5.3.2 Linear Regression

Linear regression is a technique used to investigate if and how a variable is linearly related to others. If a variable is found to be linearly related, then this can be used to predict future values of that variable.

In the following example, the service department of the company wanted to be able to predict the time to repair equipment, in order to improve the accuracy of their quotations. It was suggested that the time to repair might be related to the time between failures and the duty cycle of the equipment. The p-value of 0.1 was chosen for this investigation. In order to investigate this hypothesis, the REGRESSION command was used. This command not only tests if the variables are related, but also identifies the potential linear relationship. See REGRESSION.

A first attempt includes duty_cycle:

PSPP> get file='//share/pspp/examples/repairs.sav'.
PSPP> regression /variables = mtbf duty_cycle /dependent = mttr.

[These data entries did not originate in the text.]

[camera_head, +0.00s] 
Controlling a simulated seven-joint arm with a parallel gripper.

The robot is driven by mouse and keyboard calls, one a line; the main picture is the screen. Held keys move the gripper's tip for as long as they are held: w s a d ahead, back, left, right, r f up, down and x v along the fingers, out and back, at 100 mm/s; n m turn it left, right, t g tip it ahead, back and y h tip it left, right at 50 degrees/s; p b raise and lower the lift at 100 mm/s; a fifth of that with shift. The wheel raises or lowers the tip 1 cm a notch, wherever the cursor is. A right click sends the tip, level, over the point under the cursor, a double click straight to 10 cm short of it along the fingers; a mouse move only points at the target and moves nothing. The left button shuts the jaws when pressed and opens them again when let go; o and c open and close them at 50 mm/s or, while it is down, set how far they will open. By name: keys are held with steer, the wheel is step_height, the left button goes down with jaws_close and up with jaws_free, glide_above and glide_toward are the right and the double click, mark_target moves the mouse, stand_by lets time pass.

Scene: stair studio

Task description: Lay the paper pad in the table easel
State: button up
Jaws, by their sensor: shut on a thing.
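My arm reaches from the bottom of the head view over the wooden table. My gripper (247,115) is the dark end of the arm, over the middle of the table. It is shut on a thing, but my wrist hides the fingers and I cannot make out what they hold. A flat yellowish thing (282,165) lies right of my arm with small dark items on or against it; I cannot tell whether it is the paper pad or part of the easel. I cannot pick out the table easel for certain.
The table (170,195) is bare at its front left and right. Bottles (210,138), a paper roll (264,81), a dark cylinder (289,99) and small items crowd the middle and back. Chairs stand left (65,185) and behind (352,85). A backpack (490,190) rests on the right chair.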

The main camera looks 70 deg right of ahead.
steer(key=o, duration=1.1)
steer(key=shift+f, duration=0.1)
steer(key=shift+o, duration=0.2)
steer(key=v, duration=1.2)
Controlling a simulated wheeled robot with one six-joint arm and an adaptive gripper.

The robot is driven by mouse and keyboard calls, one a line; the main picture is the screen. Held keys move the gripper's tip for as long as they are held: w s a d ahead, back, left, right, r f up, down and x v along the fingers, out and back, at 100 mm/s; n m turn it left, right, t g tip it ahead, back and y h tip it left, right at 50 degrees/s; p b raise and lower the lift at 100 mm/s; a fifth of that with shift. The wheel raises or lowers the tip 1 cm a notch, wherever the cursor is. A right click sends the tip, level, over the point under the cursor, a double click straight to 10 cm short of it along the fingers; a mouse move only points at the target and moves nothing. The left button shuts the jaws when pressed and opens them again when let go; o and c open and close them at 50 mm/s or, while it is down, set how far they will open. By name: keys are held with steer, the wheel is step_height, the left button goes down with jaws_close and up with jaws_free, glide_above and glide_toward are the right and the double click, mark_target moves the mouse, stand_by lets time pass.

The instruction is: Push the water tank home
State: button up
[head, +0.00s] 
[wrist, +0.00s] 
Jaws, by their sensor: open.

This attempt yields the following output (in part):

Coefficients (Mean time to repair (hours) )
Unstandardized Coefficients Standardized Coefficients t Sig.
B Std. Error Beta
(Constant) 10.59 3.11 .00 3.40 .002
Mean time between failures (months) 3.02 .20 .95 14.88 .000
Ratio of working to non-working time -1.12 3.69 -.02 -.30 .763

The coefficients in the above table suggest that the formula mttr = 9.81 + 3.1 \times mtbf + 1.09 \times duty_cycle can be used to predict the time to repair. However, the significance value for the duty_cycle coefficient is very high, which would make this an unsafe predictor. For this reason, the test was repeated, but omitting the duty_cycle variable:

PSPP> regression /variables = mtbf /dependent = mttr.

This second try produces the following output (in part):

Coefficients (Mean time to repair (hours) )
Unstandardized Coefficients Standardized Coefficients t Sig.
B Std. Error Beta
(Constant) 9.90 2.10 .00 4.71 .000
Mean time between failures (months) 3.01 .20 .94 15.21 .000

This time, the significance of all coefficients is no higher than 0.06, suggesting that at the 0.06 level, the formula mttr = 10.5 + 3.11 \times mtbf is a reliable predictor of the time to repair.